**DIRECTION:** Reproduce precisely the lines of the listing below, starting with the line that contains "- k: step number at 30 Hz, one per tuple" and stopping after the line that contains "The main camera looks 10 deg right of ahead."; include nothing else.

**AVAILABLE DATA:**

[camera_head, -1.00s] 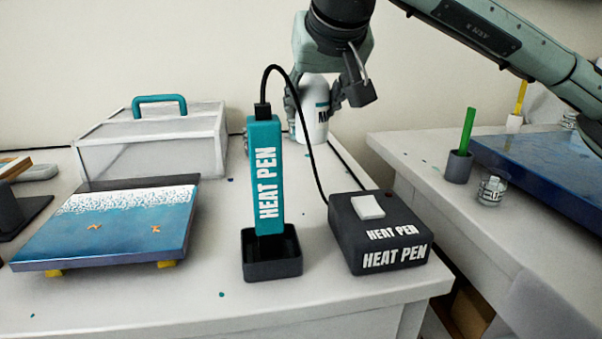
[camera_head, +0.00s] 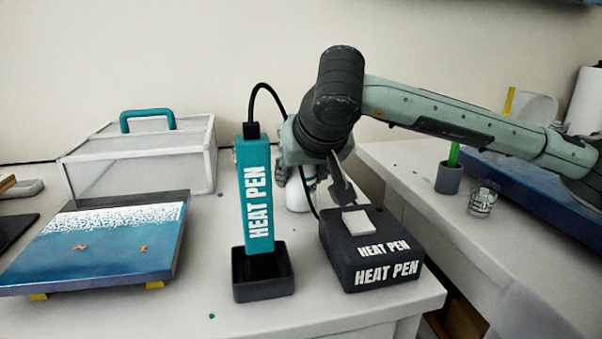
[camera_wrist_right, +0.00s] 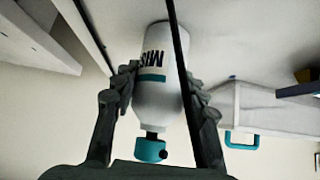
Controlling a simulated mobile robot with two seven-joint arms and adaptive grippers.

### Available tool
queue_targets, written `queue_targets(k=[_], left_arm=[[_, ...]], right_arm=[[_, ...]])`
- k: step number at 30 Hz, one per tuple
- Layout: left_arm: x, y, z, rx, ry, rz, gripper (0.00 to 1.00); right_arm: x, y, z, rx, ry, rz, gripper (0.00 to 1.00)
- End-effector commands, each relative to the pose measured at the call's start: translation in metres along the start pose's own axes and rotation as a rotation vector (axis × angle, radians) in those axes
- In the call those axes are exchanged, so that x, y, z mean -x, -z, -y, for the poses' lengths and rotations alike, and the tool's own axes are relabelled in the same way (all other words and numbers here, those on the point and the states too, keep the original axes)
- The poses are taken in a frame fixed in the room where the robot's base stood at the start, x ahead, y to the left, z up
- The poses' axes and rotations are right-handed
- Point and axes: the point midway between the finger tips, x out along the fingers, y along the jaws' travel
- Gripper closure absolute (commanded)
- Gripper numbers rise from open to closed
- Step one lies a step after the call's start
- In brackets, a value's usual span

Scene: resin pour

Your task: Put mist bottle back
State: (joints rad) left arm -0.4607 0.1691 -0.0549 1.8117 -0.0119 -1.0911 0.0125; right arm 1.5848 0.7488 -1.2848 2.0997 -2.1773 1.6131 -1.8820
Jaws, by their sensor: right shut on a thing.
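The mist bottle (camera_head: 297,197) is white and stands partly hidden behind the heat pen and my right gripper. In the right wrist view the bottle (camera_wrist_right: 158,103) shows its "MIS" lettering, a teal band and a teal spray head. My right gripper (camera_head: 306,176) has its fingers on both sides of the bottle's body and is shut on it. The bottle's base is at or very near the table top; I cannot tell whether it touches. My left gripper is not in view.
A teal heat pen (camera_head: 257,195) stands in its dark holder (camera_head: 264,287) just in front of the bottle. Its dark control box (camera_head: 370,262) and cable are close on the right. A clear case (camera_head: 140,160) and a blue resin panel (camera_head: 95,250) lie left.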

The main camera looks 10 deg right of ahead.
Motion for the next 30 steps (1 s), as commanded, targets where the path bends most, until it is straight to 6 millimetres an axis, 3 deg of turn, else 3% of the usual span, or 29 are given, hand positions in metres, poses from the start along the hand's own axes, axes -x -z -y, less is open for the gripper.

**ANSWER FOR THE TASK:**
- k: step number at 30 Hz, one per tuple
- Layout: left_arm: x, y, z, rx, ry, rz, gripper (0.00 to 1.00); right_arm: x, y, z, rx, ry, rz, gripper (0.00 to 1.00)
- End-effector commands, each relative to the pose measured at the call's start: translation in metres along the start pose's own axes and rotation as a rotation vector (axis × angle, radians) in those axes
- In the call those axes are exchanged, so that x, y, z mean -x, -z, -y, for the poses' lengths and rotations alike, and the tool's own axes are relabelled in the same way (all other words and numbers here, those on the point and the states too, keep the original axes)
- The poses are taken in a frame fixed in the room where the robot's base stood at the start, x ahead, y to the left, z up
- The poses' axes and rotations are right-handed
- Point and axes: the point midway between the finger tips, x out along the fingers, y along the jaws' travel
- Gripper closure absolute (commanded)
- Gripper numbers rise from open to closed
- Step one lies a step after the call's start
- In brackets, a value's usual span

Scene: resin pour

Your task: Put mist bottle back
State: (joints rad) left arm -0.4607 0.1691 -0.0549 1.8117 -0.0119 -1.0911 0.0125; right arm 1.5848 0.7488 -1.2848 2.0997 -2.1773 1.6131 -1.8820
Jaws, by their sensor: right shut on a thing.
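The mist bottle (camera_head: 297,197) is white and stands partly hidden behind the heat pen and my right gripper. In the right wrist view the bottle (camera_wrist_right: 158,103) shows its "MIS" lettering, a teal band and a teal spray head. My right gripper (camera_head: 306,176) has its fingers on both sides of the bottle's body and is shut on it. The bottle's base is at or very near the table top; I cannot tell whether it touches. My left gripper is not in view.
A teal heat pen (camera_head: 257,195) stands in its dark holder (camera_head: 264,287) just in front of the bottle. Its dark control box (camera_head: 370,262) and cable are close on the right. A clear case (camera_head: 140,160) and a blue resin panel (camera_head: 95,250) lie left.

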The main camera looks 10 deg right of ahead.

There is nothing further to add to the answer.